§ **Provided material**
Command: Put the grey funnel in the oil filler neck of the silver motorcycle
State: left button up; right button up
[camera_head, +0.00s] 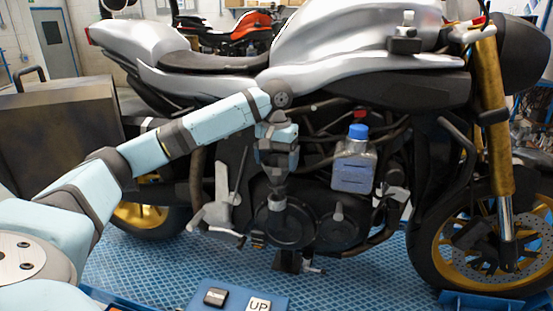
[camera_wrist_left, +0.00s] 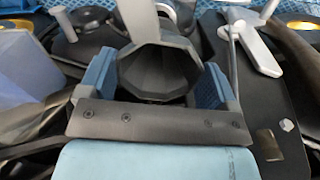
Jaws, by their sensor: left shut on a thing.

§ **What needs to be done**
Reproduce the material word for word. Any pictures should be left out of the copy.

§ **Task result**
Command: Put the grey funnel in the oil filler neck of the silver motorcycle
State: left button up; right button up
[camera_head, +0.00s] 
[camera_wrist_left, +0.00s] 
Jaws, by their sensor: left shut on a thing.

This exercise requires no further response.